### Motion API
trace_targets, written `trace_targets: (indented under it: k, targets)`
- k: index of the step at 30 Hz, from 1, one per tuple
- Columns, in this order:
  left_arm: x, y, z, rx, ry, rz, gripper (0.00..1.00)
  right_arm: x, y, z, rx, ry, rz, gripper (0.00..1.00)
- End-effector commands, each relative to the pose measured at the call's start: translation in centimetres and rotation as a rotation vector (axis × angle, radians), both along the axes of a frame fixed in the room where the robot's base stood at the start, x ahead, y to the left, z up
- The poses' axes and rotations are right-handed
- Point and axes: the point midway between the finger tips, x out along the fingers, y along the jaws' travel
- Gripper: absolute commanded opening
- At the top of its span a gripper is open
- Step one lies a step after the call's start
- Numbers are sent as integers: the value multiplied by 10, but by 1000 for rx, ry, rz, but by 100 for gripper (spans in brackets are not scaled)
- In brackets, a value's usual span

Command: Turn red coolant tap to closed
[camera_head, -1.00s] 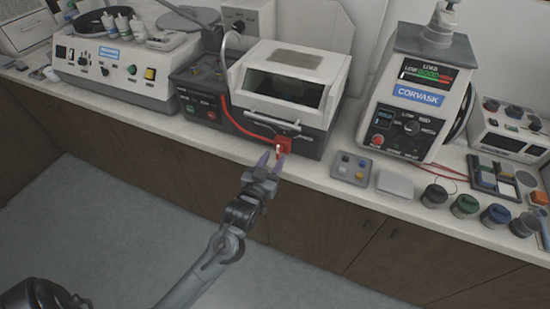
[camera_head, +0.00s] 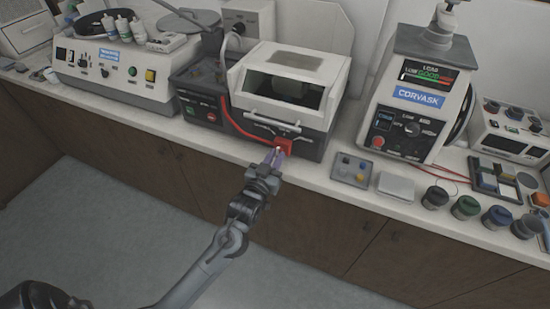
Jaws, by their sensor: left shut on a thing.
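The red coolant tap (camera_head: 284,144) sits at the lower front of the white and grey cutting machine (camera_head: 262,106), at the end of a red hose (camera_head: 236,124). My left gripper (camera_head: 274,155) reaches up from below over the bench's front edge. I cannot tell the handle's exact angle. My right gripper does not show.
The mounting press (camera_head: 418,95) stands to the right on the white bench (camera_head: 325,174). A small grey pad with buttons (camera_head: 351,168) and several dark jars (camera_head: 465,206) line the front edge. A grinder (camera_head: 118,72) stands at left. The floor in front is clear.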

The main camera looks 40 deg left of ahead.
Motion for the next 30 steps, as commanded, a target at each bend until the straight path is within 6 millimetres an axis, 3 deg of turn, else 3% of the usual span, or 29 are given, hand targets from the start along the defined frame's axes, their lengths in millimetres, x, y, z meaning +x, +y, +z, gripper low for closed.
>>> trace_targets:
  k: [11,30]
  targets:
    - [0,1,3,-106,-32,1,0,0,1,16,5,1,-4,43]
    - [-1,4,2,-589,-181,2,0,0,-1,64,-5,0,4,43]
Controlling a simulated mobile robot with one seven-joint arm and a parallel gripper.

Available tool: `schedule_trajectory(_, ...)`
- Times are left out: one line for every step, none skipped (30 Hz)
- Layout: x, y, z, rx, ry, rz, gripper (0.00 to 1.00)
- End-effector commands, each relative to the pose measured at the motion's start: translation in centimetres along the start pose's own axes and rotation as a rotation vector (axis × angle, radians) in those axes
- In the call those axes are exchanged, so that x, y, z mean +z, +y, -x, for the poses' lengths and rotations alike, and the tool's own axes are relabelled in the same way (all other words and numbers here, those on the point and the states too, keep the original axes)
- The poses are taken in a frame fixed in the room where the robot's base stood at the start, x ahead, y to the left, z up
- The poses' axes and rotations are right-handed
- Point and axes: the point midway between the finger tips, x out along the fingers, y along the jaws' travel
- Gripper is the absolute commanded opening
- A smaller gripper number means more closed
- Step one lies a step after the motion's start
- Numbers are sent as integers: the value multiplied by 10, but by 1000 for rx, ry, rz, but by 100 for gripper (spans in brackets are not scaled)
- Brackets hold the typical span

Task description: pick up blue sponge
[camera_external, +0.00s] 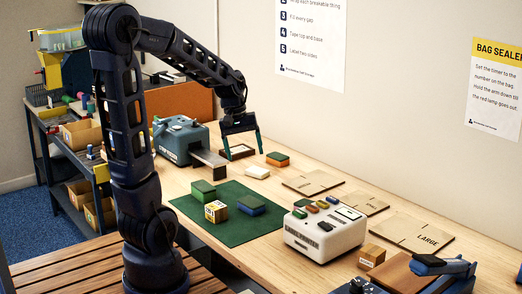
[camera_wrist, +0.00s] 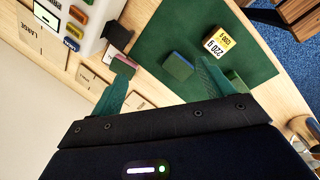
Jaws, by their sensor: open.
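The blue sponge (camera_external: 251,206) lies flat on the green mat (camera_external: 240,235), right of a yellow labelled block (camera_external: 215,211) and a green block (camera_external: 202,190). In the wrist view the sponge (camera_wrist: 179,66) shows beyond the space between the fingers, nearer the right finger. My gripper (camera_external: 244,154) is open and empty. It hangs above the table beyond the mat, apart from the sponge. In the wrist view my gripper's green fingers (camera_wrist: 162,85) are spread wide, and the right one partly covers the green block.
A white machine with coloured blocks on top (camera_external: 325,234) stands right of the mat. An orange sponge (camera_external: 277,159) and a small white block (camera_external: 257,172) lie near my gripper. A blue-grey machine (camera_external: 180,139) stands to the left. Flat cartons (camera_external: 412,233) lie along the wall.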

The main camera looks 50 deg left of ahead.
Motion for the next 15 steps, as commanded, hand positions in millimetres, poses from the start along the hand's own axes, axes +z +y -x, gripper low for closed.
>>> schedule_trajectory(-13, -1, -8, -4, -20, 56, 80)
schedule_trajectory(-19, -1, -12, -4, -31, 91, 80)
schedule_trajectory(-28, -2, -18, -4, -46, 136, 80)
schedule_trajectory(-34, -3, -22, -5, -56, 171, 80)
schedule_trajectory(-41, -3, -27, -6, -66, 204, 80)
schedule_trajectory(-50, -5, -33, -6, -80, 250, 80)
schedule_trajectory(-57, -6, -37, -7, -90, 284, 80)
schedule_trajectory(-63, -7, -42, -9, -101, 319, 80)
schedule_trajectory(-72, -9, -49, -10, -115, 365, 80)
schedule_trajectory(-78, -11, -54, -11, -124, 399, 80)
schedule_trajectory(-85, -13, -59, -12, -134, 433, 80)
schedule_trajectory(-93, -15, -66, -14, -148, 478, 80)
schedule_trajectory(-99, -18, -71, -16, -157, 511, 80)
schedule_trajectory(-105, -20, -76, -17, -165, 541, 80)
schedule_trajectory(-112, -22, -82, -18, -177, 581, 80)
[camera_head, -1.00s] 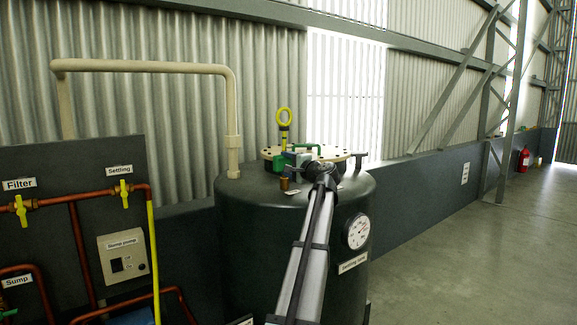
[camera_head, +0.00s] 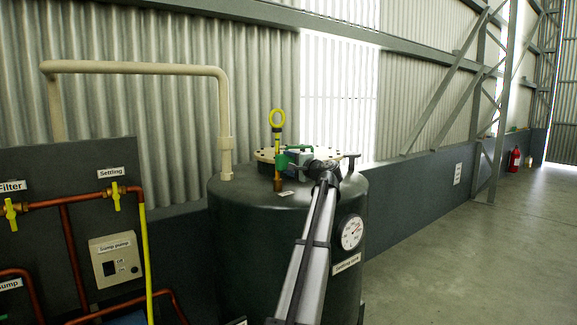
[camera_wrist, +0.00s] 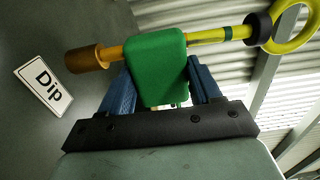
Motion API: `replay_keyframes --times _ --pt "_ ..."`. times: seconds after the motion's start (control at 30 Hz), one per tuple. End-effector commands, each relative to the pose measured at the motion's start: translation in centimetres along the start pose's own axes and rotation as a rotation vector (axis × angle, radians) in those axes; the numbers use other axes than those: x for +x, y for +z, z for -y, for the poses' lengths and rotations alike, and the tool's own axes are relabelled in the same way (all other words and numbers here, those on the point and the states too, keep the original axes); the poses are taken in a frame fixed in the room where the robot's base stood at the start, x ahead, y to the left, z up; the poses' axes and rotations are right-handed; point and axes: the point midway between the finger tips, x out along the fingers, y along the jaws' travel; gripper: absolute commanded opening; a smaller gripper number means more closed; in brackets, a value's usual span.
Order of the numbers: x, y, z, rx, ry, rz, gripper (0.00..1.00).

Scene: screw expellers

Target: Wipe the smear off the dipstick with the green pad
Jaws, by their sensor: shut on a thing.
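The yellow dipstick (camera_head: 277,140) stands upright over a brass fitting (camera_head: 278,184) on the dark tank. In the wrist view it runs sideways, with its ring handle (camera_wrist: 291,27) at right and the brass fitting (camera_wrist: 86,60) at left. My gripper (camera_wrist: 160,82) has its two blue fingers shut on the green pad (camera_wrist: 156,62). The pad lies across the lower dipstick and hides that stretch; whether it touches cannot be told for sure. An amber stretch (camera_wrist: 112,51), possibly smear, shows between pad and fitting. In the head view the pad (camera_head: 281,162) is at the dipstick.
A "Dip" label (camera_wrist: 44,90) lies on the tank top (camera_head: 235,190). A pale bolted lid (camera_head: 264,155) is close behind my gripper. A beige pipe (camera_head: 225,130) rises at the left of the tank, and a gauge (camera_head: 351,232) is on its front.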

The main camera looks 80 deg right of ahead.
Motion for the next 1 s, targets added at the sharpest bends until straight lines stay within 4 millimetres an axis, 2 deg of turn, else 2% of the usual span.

######

- Short exercise -
Tally the lines of the listing in which the word "robot" occurs, and state the total alone.

- Result for this task -
4